>>>>>
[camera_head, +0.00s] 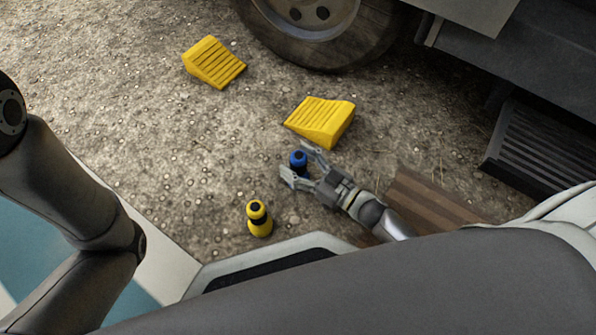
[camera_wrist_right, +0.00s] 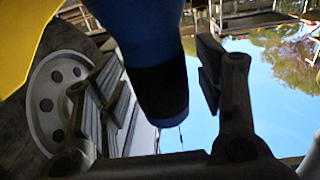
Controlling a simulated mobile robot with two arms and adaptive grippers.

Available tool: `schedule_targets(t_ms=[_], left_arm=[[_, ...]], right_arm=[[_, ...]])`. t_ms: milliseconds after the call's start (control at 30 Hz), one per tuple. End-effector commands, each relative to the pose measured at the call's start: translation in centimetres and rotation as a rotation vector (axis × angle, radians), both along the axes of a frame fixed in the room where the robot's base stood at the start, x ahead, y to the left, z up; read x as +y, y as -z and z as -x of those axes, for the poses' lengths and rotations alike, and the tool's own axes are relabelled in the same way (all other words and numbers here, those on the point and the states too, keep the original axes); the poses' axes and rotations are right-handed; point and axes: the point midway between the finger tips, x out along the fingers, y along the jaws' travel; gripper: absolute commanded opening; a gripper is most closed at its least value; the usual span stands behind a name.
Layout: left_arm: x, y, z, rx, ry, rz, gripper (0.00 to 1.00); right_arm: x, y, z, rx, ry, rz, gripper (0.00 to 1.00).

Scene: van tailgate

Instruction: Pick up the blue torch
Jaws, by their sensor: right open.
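The blue torch (camera_head: 298,160) stands on the gravel, a small blue and black body. My right gripper (camera_head: 301,163) is open, with its two fingers on either side of the torch in the head view. In the right wrist view the torch (camera_wrist_right: 157,60) looms large, blue above and black below, between the open fingers of the right gripper (camera_wrist_right: 165,85). I cannot tell whether either finger touches it. My left arm shows at the left of the head view, but its gripper is out of view.
A yellow and black torch (camera_head: 259,219) stands nearer, left of the right gripper. Two yellow wheel chocks (camera_head: 320,121) (camera_head: 214,62) lie beyond. A vehicle wheel (camera_head: 320,28) is at the top, a dark step (camera_head: 535,150) at right. Wooden planks (camera_head: 428,200) lie beneath my right arm.

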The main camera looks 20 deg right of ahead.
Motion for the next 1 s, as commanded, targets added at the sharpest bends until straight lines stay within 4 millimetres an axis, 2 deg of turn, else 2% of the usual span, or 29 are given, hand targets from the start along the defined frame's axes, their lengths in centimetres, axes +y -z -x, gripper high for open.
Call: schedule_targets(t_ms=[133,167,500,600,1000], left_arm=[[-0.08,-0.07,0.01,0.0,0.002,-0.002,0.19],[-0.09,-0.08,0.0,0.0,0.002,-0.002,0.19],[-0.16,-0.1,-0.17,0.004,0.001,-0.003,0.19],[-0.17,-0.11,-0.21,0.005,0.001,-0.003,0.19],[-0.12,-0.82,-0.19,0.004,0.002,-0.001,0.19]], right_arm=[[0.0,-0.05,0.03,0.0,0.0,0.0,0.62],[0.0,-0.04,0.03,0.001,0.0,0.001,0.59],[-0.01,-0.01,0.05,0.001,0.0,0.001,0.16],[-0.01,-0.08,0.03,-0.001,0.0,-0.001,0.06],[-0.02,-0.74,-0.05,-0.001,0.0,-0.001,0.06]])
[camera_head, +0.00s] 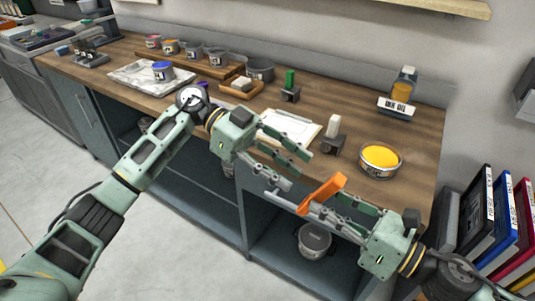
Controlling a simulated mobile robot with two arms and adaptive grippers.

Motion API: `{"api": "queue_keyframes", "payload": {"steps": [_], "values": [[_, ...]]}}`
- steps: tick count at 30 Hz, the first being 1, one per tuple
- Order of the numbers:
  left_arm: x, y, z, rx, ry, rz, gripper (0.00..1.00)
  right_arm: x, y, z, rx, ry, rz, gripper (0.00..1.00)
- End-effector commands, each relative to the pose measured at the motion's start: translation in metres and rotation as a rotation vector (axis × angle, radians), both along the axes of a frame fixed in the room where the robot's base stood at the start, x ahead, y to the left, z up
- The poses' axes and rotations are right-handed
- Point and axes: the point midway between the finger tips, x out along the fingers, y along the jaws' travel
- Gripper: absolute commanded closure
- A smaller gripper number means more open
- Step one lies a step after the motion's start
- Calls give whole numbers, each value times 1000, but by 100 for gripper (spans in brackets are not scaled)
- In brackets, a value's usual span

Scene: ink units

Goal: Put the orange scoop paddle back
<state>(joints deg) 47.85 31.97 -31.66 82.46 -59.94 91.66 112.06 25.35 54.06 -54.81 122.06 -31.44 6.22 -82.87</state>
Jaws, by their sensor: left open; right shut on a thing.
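The orange scoop paddle (322,193) is held in my right gripper (316,202), which is shut on it. It is in the air around the counter's front edge, tilted, its upper end towards the right. My right gripper's fingers hide part of the paddle. My left gripper (298,171) is open and empty, up and left of the paddle, its fingers pointing right over the counter's front. An open tub of yellow ink (380,157) stands on the counter to the upper right of the paddle.
The wooden counter (420,135) holds a white sheet or board (290,127), a small block stand (332,135), an ink-labelled bottle stand (398,95) and a rack of small tubs (190,62) behind. A grey pot (314,238) sits on the shelf below. Coloured binders (500,220) stand right.

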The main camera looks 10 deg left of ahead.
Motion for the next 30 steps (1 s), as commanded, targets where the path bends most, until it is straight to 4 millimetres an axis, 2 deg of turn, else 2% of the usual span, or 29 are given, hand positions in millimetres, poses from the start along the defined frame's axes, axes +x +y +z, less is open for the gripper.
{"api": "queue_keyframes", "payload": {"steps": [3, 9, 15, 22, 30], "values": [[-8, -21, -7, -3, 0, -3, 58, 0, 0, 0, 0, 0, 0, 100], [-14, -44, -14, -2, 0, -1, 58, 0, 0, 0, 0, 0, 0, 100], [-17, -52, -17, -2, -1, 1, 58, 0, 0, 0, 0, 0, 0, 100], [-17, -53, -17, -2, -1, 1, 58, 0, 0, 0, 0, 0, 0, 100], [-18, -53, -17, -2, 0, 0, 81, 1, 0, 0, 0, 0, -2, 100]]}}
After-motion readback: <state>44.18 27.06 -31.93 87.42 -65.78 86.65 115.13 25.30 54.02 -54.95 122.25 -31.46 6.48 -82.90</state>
<<<<<
EXERCISE
Pick out each line that holds the string "brackets".

WRITTEN RESPONSE
- Calls give whole numbers, each value times 1000, but by 100 for gripper (spans in brackets are not scaled)
- In brackets, a value's usual span

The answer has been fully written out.